Climate change is a global problem that requires action from all. The main international discussions on how to mitigate climate change and adapt to its effects take place at the United Nations level. In 2015 an Agreement was finally achieved in Paris with the goal of keeping global temperature rises to well below 2°C. The Paris Agreement has placed forests centre-stage, since it states that carbon dioxide emissions must be balanced with removals of carbon. Forests naturally keep carbon out of the atmosphere, so many interpret the Paris Agreement as supporting forest restoration.

Restoring forests, especially if it is led by communities, can benefit the people who live in and depend on them, whilst improving ability of forests to purify water and increase biodiversity. It could be bad for the climate however if restoration is allowed to delay the more urgent need to cut fossil fuel emissions.
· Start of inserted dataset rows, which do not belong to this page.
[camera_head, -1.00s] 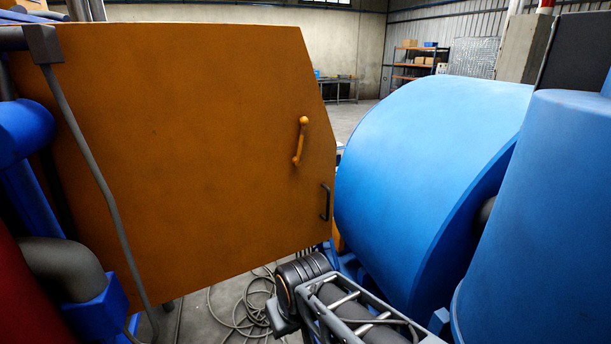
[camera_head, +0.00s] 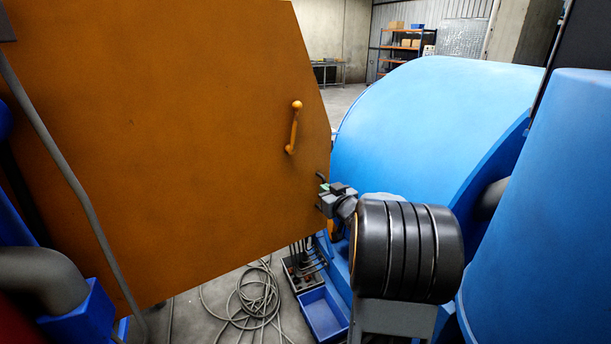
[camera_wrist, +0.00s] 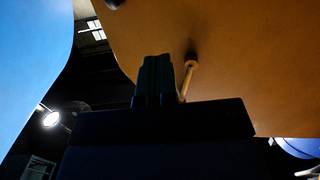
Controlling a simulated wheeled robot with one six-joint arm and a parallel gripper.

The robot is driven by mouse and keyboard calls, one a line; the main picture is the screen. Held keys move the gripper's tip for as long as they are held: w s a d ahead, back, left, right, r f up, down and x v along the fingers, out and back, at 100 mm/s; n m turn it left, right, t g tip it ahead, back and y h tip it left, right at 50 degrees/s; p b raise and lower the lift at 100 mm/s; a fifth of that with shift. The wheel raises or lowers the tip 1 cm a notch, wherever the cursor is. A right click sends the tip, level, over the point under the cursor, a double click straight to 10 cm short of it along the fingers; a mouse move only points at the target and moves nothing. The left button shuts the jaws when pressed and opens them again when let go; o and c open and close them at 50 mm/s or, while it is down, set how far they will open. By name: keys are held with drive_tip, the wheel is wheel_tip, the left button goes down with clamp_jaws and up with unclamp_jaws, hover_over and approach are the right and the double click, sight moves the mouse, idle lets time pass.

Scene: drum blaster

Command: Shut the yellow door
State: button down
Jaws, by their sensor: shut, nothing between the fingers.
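The yellow door (camera_head: 180,140), orange-yellow in this light, is a large panel filling the left half of the head view. It carries a slanted yellow handle (camera_head: 294,128) and, lower near its right edge, a small dark handle (camera_head: 321,177), now mostly hidden behind my gripper. My gripper (camera_head: 325,200) is shut and empty at the door's right edge; whether it touches the door I cannot tell. In the wrist view, the shut fingers (camera_wrist: 157,72) point up in front of the door (camera_wrist: 240,60), beside a light-coloured handle (camera_wrist: 188,80).
A big blue drum (camera_head: 420,120) stands close to the right of the door, leaving a narrow gap. A blue bin (camera_head: 324,314) and coiled grey cable (camera_head: 255,300) lie on the floor below. A grey hose (camera_head: 75,170) runs across the door's left side.

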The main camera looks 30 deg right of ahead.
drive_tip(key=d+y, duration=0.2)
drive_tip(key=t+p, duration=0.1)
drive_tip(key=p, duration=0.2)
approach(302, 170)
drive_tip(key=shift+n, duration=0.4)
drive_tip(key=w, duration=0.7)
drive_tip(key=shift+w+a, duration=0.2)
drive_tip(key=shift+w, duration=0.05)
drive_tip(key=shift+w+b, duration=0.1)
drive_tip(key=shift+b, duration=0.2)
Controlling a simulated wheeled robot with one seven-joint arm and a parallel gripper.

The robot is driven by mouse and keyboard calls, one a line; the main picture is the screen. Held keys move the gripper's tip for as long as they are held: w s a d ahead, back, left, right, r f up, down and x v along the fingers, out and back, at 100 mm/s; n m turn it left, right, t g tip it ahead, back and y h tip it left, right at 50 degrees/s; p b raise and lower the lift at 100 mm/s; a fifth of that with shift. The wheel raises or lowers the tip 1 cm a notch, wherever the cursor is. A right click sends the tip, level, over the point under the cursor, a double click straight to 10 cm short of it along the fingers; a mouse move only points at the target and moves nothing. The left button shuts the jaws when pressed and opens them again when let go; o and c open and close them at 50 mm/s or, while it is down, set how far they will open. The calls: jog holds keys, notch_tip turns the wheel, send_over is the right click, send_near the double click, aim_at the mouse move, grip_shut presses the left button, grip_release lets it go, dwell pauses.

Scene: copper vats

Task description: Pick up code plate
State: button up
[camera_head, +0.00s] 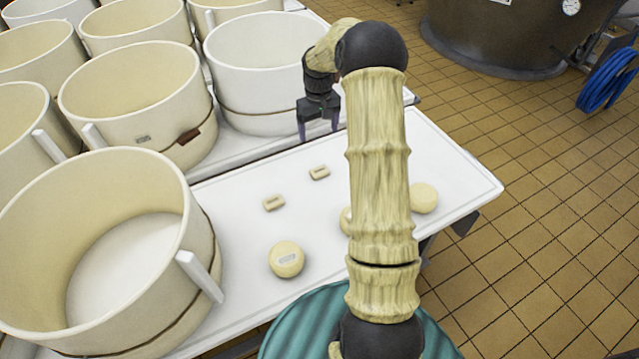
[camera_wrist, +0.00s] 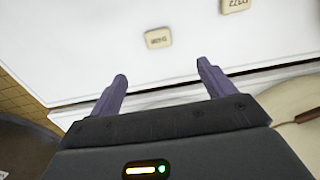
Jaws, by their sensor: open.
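Two small cream code plates lie flat on the white table. One (camera_head: 319,172) is nearer my gripper; the other (camera_head: 274,202) is farther off, toward the lower left. In the wrist view the nearer plate (camera_wrist: 158,39) lies beyond and roughly between the fingertips, with dark marks I cannot read. The other plate (camera_wrist: 235,5) is cut by the top edge. My gripper (camera_head: 318,132) is open and empty, pointing down near the table's back edge, apart from both plates. It also shows in the wrist view (camera_wrist: 162,71).
A round cream cheese with a label (camera_head: 286,259) and another round one (camera_head: 424,197) lie on the white table (camera_head: 240,240). A third is partly hidden by my arm. Large cream tubs (camera_head: 140,105) crowd the left and back. Tiled floor lies right.

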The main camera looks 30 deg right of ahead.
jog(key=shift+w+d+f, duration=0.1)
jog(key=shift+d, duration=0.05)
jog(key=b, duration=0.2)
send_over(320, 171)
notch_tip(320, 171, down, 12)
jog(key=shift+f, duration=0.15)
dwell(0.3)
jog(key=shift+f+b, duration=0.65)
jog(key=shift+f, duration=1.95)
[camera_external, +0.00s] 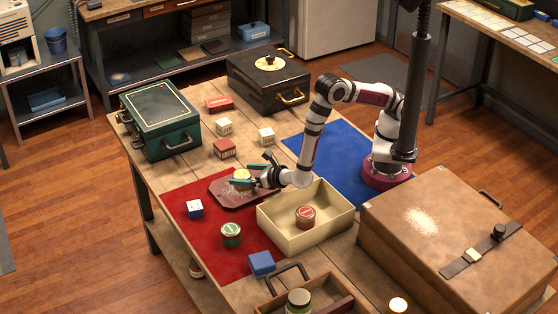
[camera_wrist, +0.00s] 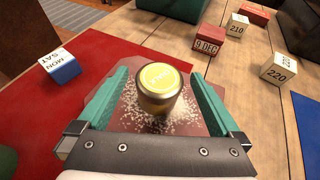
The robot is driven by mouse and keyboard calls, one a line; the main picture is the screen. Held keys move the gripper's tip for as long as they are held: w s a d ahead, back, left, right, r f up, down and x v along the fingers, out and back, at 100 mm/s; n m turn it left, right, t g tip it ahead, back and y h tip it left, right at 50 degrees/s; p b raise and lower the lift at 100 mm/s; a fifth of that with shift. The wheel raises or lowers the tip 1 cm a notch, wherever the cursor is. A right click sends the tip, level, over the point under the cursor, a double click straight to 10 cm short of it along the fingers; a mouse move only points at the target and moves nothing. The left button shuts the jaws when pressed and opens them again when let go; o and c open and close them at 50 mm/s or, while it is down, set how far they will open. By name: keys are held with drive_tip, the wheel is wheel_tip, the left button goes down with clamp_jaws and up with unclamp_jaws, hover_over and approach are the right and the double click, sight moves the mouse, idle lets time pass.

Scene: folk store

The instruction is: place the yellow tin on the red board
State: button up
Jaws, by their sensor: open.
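The yellow tin (camera_external: 241,175) has a yellow lid and stands upright on the dark red board (camera_external: 222,194). In the wrist view the tin (camera_wrist: 158,84) is centred between the two teal fingers, with a visible gap on each side. My gripper (camera_external: 250,172) is open, low over the board, with its fingers either side of the tin. The board (camera_wrist: 130,118) has white speckles around the tin in the wrist view. The tin's base is partly hidden by my gripper in the outside view.
A cream box (camera_external: 275,228) holding a red tin (camera_external: 305,216) stands close to the board. A green tin (camera_external: 231,235) and a blue-white calendar block (camera_external: 195,209) are on the red mat (camera_external: 215,258). Several more blocks lie behind. A blue mat (camera_external: 345,180) lies partly clear under my arm.

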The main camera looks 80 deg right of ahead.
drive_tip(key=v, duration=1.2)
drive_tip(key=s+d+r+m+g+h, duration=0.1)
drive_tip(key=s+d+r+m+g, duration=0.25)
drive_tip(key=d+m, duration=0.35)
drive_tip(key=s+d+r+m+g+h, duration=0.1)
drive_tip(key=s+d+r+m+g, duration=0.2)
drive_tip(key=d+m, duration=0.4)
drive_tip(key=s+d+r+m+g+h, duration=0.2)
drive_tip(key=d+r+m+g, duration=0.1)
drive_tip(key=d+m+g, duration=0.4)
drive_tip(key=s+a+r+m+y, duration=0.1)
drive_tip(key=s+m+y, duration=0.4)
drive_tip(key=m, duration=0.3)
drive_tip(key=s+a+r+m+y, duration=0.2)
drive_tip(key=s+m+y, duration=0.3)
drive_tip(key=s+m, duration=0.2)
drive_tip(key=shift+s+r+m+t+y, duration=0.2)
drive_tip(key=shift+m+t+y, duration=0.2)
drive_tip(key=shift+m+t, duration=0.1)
If the Agreement increases industrial use of monoculture plantations for example, this could also damage communities and the environment.

During the Paris climate conference (the 21st Conference of the Parties known as CoP 21), Fern, Rainforest Foundation Norway and Friends of the Earth Norway released What role should land and forests play in the Paris Agreement? It argued that if we strengthen local communities’ tenure rights on forested land, keep forests standing and restore degraded forests, we can keep the global temperature rise to 1.5 °C, as long as we also reduce fossil fuel emissions to zero well before 2050.

Protecting and restoring forests would also mean there is no need for untested ‘negative emissions’ plans.